SET TASK — Find each line containing the string "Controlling" and return it.

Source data
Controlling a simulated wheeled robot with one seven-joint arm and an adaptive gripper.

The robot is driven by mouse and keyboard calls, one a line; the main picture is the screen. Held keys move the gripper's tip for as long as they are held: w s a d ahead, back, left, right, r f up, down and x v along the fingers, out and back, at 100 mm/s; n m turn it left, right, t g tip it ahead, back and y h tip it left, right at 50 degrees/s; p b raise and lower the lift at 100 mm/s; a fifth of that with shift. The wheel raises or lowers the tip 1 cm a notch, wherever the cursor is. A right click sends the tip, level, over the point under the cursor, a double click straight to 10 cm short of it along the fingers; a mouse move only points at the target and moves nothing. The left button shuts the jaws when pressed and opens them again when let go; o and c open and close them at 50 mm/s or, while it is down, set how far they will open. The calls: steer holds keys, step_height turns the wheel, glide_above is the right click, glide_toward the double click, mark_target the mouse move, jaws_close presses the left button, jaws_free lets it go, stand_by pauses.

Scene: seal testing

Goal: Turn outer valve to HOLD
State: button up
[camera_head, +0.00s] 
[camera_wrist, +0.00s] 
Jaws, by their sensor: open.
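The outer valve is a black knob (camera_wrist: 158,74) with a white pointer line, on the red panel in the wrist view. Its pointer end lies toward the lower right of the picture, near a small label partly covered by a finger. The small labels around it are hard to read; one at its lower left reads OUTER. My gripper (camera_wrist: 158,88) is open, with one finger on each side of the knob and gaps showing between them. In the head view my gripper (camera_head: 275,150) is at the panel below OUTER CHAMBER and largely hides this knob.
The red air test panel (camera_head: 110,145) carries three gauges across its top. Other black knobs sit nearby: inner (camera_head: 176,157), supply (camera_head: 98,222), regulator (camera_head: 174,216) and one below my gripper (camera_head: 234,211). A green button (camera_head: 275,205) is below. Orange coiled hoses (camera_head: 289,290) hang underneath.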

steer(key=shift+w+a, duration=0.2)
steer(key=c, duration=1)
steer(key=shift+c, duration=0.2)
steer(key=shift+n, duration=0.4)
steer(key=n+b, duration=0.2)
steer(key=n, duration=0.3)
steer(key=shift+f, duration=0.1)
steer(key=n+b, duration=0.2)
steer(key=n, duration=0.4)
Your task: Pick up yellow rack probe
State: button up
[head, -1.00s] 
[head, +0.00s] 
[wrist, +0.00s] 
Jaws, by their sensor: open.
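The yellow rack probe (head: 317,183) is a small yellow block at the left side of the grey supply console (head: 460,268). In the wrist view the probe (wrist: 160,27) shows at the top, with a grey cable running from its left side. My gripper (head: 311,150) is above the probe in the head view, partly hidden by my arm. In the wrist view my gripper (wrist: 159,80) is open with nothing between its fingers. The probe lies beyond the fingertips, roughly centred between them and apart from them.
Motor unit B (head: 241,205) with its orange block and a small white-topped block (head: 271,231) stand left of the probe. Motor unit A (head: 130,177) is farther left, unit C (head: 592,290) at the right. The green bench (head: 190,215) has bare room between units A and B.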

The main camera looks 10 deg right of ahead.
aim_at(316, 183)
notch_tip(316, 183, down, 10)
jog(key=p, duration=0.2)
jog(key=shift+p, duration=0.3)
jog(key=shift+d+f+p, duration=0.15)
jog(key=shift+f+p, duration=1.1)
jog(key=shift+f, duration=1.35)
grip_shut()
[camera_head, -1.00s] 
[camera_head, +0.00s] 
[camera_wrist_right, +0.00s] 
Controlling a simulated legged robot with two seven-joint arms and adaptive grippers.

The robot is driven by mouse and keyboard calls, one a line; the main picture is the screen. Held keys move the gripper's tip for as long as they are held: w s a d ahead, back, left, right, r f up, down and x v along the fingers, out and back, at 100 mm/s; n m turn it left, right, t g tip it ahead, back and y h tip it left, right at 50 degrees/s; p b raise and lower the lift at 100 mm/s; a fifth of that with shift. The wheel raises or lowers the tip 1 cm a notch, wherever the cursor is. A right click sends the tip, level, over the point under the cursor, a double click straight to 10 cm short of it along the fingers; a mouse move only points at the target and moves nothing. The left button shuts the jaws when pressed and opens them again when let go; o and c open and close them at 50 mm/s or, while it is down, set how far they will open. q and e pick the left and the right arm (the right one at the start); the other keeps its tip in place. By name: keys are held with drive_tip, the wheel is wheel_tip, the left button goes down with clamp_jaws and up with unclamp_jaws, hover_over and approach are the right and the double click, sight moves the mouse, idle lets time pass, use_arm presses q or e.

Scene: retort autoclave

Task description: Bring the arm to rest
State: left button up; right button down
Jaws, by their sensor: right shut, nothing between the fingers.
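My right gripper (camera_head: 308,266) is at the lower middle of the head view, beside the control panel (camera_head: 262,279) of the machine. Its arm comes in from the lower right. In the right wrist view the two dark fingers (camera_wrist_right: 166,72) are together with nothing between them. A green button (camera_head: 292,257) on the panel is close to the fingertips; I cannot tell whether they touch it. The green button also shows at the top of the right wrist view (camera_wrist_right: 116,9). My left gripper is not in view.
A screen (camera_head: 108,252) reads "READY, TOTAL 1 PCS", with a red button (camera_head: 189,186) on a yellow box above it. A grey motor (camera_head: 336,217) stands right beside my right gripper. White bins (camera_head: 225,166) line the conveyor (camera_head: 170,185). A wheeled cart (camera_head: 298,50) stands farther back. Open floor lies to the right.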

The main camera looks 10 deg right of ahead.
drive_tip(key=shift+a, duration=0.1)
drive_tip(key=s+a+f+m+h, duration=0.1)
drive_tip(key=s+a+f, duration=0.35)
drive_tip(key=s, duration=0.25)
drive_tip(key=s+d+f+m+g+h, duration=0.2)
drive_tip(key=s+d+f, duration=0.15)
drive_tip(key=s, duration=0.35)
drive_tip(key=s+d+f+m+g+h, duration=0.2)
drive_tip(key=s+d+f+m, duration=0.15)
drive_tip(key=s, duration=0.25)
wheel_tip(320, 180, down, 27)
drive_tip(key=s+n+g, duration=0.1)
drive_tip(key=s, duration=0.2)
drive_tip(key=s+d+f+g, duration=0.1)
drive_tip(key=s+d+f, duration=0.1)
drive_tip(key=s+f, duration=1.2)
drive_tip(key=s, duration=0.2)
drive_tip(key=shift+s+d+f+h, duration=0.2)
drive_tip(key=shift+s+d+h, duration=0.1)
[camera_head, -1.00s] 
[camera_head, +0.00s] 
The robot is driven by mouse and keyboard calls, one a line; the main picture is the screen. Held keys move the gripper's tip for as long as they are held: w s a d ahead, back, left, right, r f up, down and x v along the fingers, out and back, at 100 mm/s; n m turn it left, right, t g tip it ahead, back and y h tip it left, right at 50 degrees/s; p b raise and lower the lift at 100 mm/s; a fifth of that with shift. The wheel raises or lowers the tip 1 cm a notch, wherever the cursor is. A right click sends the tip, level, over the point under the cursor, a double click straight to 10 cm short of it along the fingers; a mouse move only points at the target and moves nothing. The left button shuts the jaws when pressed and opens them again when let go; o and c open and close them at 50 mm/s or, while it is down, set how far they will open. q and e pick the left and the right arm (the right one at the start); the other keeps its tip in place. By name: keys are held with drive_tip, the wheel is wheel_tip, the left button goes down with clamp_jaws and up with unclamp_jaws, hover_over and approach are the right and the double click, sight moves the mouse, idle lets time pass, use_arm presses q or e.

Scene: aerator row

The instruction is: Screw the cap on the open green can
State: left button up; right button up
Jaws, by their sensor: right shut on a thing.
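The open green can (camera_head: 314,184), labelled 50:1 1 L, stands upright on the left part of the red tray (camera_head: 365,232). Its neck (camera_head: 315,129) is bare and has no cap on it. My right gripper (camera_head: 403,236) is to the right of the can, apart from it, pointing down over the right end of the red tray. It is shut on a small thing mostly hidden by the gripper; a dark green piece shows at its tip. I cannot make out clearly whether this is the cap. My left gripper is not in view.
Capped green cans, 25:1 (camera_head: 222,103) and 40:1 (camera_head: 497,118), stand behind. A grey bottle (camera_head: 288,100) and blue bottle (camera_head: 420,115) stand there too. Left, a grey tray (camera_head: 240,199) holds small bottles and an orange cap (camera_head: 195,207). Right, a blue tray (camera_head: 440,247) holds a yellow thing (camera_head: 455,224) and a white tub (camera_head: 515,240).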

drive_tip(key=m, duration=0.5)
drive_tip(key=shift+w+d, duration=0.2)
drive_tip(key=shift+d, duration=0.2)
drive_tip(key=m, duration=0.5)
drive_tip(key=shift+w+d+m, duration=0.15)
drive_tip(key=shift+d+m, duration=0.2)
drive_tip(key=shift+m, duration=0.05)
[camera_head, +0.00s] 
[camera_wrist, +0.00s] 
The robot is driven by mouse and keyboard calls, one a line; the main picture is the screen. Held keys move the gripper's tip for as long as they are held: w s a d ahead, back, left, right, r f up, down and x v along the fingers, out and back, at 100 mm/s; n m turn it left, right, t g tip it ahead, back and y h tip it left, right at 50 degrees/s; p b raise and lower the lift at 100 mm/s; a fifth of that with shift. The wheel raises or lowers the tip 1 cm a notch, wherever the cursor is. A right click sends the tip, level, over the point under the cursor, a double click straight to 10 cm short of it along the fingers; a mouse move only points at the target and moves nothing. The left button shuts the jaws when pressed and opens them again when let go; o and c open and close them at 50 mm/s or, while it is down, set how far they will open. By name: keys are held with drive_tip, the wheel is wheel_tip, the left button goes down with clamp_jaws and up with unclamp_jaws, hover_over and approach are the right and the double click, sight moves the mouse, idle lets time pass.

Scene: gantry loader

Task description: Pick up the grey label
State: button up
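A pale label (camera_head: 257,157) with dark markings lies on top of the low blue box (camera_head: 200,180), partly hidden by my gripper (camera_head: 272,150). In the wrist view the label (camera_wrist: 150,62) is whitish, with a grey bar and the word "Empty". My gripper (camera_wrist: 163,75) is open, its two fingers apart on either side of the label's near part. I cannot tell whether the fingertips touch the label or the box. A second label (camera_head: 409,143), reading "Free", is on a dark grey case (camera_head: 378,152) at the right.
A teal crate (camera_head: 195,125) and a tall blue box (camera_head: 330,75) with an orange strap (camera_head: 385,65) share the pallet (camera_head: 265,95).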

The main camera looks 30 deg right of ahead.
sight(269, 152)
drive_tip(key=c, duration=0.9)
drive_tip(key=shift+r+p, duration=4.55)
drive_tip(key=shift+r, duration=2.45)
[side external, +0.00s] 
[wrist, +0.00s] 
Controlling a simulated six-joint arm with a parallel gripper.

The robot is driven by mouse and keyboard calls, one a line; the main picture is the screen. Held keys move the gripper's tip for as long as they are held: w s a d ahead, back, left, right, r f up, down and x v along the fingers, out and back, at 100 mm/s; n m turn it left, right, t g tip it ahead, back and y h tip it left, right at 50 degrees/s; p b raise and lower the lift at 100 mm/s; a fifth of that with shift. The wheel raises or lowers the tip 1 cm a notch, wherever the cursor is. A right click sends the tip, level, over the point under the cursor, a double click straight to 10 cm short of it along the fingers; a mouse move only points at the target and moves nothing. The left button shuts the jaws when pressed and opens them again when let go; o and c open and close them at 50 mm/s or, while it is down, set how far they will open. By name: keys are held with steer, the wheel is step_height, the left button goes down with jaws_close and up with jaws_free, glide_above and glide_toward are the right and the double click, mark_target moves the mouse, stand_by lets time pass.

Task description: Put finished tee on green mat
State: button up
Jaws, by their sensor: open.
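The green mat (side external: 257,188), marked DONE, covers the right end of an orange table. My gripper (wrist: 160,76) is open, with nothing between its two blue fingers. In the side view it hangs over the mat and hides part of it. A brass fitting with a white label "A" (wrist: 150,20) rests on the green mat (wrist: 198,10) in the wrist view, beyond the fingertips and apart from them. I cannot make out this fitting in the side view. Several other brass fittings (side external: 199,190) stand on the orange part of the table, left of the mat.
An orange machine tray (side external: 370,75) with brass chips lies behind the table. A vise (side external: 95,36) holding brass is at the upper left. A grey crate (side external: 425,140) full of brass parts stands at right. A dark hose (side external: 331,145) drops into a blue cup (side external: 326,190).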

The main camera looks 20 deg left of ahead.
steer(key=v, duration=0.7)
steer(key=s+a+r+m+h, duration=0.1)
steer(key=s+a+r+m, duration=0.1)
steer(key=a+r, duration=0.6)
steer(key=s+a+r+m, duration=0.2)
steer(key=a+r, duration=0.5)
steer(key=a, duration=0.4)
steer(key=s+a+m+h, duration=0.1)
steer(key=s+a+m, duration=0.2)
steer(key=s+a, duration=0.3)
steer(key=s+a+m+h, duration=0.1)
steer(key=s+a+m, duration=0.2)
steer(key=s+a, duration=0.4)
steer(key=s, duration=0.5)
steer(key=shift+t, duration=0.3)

WRITTEN SOLUTION —
Controlling a simulated wheeled robot with one seven-joint arm and an adaptive gripper.
Controlling a simulated legged robot with two seven-joint arms and adaptive grippers.
Controlling a simulated six-joint arm with a parallel gripper.

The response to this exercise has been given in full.